WASHINGTON, May 7 (Reuters) - A bill to help Haiti rebuild after its devastating earthquake by opening the U.S. market to more clothes made in the Caribbean nation was headed on Friday 7 May to President Barack Obama for his signature.



The U.S. Senate approved the bipartisan Haiti Economic Lift Program (HELP) Act on voice vote late on Thursday 6 May, one day after the House of Representatives approved the measure.

"Improving access to the U.S. market for Haitian textile and apparel products is a widely-supported, common-sense approach to provide long-term support for a lasting recovery in Haiti," Senate Finance Committee Chairman Max Baucus, a Democrat, said in a statement.

The clothing sector accounted for 75 percent of Haiti's export earnings and employed more than 25,000 people before the Jan. 12 earthquake that killed more than 300,000.

"This bill reflects a carefully crafted bipartisan, bicameral compromise that balances the concerns of domestic producers with providing meaningful trade benefits for Haiti's apparel sector," said Senator Charles Grassley, the top Republican on the Finance panel.

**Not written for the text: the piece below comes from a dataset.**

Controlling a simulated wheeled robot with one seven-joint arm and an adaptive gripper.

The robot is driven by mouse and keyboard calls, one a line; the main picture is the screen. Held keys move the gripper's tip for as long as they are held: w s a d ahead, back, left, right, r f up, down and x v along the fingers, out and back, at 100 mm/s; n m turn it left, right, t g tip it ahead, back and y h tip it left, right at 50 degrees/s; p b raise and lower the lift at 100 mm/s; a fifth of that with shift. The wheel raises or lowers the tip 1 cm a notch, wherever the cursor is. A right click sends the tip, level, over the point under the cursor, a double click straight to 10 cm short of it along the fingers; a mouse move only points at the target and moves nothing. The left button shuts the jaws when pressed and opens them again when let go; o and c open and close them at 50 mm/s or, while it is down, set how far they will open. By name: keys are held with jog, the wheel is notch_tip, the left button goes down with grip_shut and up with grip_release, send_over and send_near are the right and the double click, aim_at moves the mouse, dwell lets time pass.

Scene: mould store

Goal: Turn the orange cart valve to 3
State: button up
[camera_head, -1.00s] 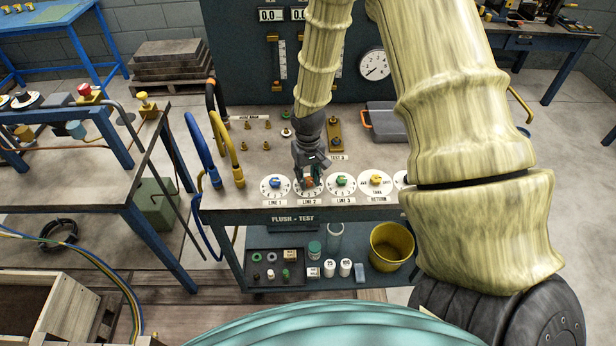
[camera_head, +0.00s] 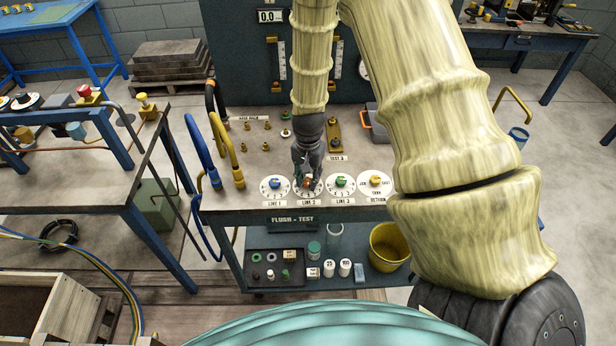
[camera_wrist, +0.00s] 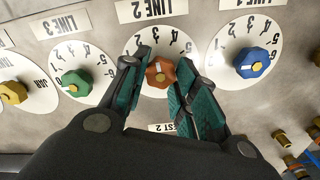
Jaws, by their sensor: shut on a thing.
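The orange valve knob (camera_wrist: 160,73) sits on the white LINE 2 dial (camera_wrist: 186,47) of the flush-test cart (camera_head: 255,217). In the head view my gripper (camera_head: 308,183) comes down from above and hides most of the orange knob.
The blue LINE 1 knob (camera_wrist: 251,62) and the green LINE 3 knob (camera_wrist: 76,83) stand close on either side. A yellow tank-return knob (camera_head: 376,180) is farther right. A yellow bucket (camera_head: 388,245) stands on the lower shelf.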

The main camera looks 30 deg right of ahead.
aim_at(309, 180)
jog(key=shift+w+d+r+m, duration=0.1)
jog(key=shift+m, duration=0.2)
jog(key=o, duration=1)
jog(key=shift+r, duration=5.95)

The HELP Act makes it more attractive for clothing manufacturers to invest in new facilities in Haiti by extending the country's duty-free access to the U.S. clothing market under two separate programs through September 2020.

It increases two separate duty-free quotas for certain Haitian knit and woven clothing products to 200 million square meter equivalents (SMEs), from 70 million currently, but contains certain limits within that to protect U.S. producers.

A leading development group and a retailers association praised the legislation.

"Haitians aren't looking for a hand-out, they want a leg up," said Stephanie Burgos, senior policy adviser at Oxfam America. "With income from jobs in the apparel industry and elsewhere, they can feed and care for their families, send their children to school, and build lasting shelter."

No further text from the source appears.